Source material:
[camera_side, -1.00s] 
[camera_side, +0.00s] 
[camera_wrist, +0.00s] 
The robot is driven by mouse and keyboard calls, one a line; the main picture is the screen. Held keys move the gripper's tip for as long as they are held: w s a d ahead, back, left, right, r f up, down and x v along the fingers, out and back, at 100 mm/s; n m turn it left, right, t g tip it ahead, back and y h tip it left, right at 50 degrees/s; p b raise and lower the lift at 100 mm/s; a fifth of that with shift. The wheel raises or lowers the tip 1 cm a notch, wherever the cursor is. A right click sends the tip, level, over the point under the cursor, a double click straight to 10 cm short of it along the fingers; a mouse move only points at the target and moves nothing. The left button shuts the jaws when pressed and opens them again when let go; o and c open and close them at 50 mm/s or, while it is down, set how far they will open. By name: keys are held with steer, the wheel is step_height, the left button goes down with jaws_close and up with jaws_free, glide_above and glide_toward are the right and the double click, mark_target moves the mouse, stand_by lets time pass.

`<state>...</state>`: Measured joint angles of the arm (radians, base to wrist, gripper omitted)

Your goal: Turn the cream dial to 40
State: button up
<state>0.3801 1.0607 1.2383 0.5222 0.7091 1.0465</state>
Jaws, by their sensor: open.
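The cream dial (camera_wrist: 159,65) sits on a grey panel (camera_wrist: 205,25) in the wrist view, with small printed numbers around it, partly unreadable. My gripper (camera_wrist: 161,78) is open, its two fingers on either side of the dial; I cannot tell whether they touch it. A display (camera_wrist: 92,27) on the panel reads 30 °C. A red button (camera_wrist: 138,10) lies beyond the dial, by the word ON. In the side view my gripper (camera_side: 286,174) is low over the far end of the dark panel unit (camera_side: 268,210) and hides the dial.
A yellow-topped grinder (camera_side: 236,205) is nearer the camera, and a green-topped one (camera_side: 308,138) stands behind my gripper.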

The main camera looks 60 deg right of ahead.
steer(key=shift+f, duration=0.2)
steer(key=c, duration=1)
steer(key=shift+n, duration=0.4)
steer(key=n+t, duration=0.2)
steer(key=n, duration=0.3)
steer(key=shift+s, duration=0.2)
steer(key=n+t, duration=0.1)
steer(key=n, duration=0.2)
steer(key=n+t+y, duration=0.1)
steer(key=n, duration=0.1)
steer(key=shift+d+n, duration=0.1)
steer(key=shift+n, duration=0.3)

Set exercise: Please return the data above exactly as given.

Exercise output:
[camera_side, -1.00s] 
[camera_side, +0.00s] 
[camera_wrist, +0.00s] 
The robot is driven by mouse and keyboard calls, one a line; the main picture is the screen. Held keys move the gripper's tip for as long as they are held: w s a d ahead, back, left, right, r f up, down and x v along the fingers, out and back, at 100 mm/s; n m turn it left, right, t g tip it ahead, back and y h tip it left, right at 50 degrees/s; p b raise and lower the lift at 100 mm/s; a fifth of that with shift. The wheel raises or lowers the tip 1 cm a notch, wherever the cursor is. A right click sends the tip, level, over the point under the cursor, a double click straight to 10 cm short of it along the fingers; a mouse move only points at the target and moves nothing. The left button shuts the jaws when pressed and opens them again when let go; o and c open and close them at 50 mm/s or, while it is down, set how far they will open. By name: keys are held with steer, the wheel is step_height, the left button goes down with jaws_close and up with jaws_free, glide_above and glide_toward are the right and the double click, mark_target moves the mouse, stand_by lets time pass.

`<state>...</state>`: Measured joint angles of the arm (radians, base to wrist, gripper omitted)

Your goal: Turn the cream dial to 40
State: button up
<state>0.3801 1.0607 1.2383 0.5222 0.7091 1.0465</state>
Jaws, by their sensor: open.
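The cream dial (camera_wrist: 159,65) sits on a grey panel (camera_wrist: 205,25) in the wrist view, with small printed numbers around it, partly unreadable. My gripper (camera_wrist: 161,78) is open, its two fingers on either side of the dial; I cannot tell whether they touch it. A display (camera_wrist: 92,27) on the panel reads 30 °C. A red button (camera_wrist: 138,10) lies beyond the dial, by the word ON. In the side view my gripper (camera_side: 286,174) is low over the far end of the dark panel unit (camera_side: 268,210) and hides the dial.
A yellow-topped grinder (camera_side: 236,205) is nearer the camera, and a green-topped one (camera_side: 308,138) stands behind my gripper.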

The main camera looks 60 deg right of ahead.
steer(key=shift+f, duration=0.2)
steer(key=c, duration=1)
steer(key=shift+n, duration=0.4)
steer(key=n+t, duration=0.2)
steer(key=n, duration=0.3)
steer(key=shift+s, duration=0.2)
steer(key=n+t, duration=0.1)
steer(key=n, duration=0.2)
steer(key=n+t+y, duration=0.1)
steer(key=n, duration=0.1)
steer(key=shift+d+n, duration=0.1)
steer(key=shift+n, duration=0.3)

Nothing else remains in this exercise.